■ **INSTRUCTIONS TO FOLLOW**
Gather up every line that includes the string "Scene".

Stored data entries
━━━━━━━━━━
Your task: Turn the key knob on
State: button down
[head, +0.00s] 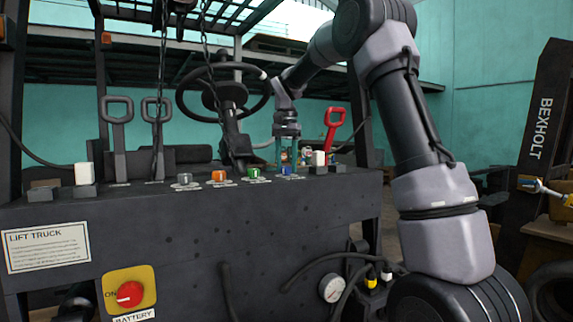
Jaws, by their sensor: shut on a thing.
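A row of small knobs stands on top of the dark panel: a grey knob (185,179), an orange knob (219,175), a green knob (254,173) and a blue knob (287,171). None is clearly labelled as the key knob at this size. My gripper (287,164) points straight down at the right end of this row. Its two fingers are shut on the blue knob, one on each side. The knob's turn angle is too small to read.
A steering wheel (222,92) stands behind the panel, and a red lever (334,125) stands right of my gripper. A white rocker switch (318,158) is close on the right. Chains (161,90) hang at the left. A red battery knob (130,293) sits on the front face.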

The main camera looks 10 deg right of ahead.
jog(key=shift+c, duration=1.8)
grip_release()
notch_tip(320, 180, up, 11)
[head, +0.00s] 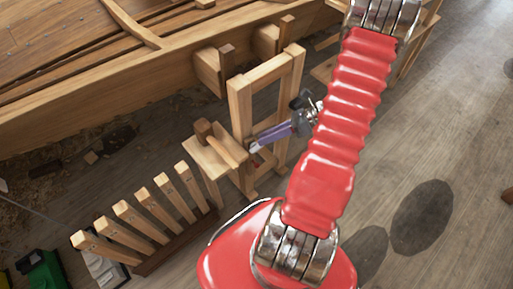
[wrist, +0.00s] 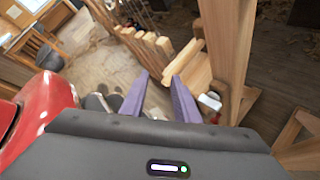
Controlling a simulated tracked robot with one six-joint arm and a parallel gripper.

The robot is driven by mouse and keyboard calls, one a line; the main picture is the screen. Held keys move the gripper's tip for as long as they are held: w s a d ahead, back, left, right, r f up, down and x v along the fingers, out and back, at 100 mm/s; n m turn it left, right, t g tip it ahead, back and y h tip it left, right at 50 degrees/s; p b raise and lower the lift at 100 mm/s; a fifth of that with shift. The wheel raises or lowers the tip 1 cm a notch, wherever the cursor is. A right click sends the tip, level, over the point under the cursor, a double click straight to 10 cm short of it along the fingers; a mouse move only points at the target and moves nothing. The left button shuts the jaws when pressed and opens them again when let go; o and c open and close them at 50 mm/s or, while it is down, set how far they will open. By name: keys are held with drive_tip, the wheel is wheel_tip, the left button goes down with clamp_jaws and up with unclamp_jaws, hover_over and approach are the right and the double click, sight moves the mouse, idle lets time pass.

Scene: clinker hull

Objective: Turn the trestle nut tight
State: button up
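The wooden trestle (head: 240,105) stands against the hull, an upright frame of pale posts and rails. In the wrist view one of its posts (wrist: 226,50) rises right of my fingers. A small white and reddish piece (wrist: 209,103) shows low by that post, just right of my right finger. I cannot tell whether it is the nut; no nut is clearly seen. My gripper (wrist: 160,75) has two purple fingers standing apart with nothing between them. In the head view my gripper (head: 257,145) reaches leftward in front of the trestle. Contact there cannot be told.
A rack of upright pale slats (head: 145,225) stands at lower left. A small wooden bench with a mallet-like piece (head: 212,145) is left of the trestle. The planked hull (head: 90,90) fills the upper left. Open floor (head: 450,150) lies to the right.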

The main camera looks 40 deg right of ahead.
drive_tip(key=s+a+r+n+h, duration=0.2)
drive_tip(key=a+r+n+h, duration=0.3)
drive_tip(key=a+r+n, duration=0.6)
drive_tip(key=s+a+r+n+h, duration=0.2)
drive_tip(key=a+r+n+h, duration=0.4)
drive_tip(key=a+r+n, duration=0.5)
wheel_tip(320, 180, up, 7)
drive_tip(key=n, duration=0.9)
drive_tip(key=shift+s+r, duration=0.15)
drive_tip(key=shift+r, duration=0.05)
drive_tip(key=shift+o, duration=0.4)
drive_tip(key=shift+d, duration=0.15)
━━━━━━━━━━
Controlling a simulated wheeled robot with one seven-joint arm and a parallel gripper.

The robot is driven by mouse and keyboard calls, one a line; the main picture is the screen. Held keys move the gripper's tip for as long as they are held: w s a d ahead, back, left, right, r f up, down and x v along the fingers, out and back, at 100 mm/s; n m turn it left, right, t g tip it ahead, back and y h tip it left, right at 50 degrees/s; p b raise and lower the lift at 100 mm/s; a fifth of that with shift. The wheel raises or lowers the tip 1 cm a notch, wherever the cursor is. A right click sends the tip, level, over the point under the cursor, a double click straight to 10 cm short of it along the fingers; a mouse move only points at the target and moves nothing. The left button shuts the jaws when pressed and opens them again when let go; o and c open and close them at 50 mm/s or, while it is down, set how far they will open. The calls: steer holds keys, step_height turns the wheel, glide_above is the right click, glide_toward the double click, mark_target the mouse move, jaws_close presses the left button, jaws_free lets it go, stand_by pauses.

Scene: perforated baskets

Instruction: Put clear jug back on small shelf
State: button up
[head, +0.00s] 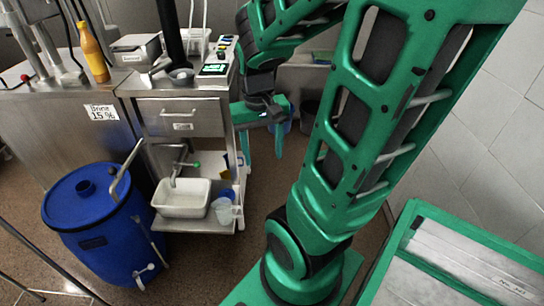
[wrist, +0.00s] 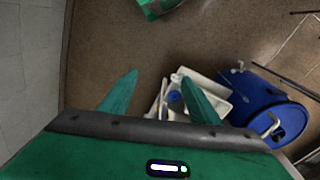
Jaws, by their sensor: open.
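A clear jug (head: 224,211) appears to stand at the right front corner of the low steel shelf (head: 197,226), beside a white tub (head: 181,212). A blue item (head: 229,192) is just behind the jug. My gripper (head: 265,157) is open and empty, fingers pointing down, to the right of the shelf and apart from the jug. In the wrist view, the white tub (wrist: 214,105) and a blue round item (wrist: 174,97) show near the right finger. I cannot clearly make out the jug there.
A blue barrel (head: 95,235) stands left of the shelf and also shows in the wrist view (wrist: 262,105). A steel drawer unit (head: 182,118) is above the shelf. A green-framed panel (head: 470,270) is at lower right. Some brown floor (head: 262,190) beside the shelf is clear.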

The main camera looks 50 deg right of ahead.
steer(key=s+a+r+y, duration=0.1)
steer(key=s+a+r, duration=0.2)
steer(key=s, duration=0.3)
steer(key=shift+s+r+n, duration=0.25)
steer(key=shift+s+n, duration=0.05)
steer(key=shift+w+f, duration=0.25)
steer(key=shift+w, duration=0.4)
━━━━━━━━━━
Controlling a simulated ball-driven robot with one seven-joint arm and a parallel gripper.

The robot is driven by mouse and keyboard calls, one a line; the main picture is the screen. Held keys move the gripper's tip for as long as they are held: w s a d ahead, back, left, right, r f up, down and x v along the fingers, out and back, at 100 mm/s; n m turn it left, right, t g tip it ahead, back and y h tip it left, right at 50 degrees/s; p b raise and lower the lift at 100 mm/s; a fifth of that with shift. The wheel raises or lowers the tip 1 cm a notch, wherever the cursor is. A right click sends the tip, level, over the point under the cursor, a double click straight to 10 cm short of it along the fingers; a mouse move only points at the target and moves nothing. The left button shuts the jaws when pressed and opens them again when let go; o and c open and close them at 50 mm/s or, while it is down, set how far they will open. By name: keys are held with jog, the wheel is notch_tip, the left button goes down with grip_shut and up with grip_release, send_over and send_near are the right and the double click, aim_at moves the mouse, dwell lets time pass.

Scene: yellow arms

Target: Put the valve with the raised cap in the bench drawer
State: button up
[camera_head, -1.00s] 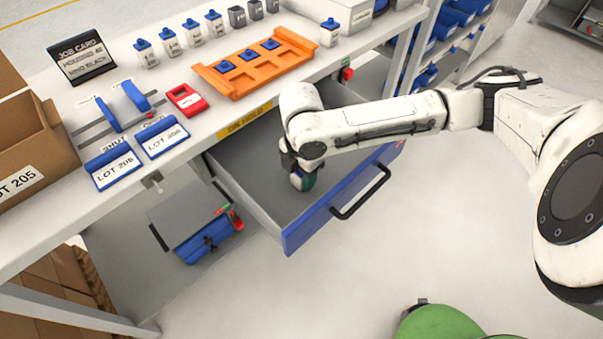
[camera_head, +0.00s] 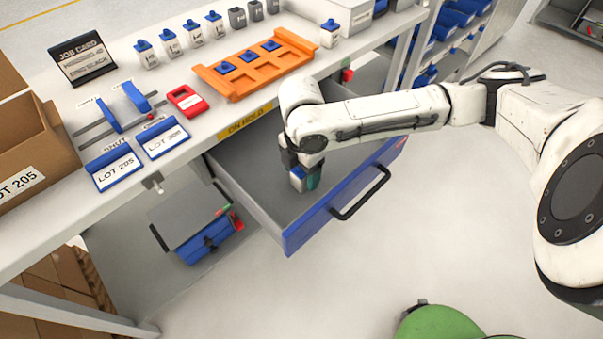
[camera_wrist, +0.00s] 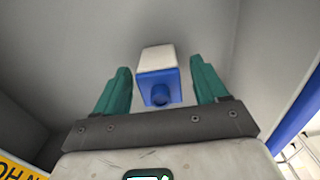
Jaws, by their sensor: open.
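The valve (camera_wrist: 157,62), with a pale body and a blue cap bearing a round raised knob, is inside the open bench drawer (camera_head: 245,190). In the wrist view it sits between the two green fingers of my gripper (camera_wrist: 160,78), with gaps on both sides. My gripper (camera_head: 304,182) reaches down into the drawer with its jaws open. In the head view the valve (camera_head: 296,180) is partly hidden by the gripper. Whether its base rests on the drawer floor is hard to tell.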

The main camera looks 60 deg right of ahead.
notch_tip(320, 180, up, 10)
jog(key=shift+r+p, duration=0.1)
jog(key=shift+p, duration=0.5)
━━━━━━━━━━
■ **REPLY**
Scene: clinker hull
Scene: perforated baskets
Scene: yellow arms

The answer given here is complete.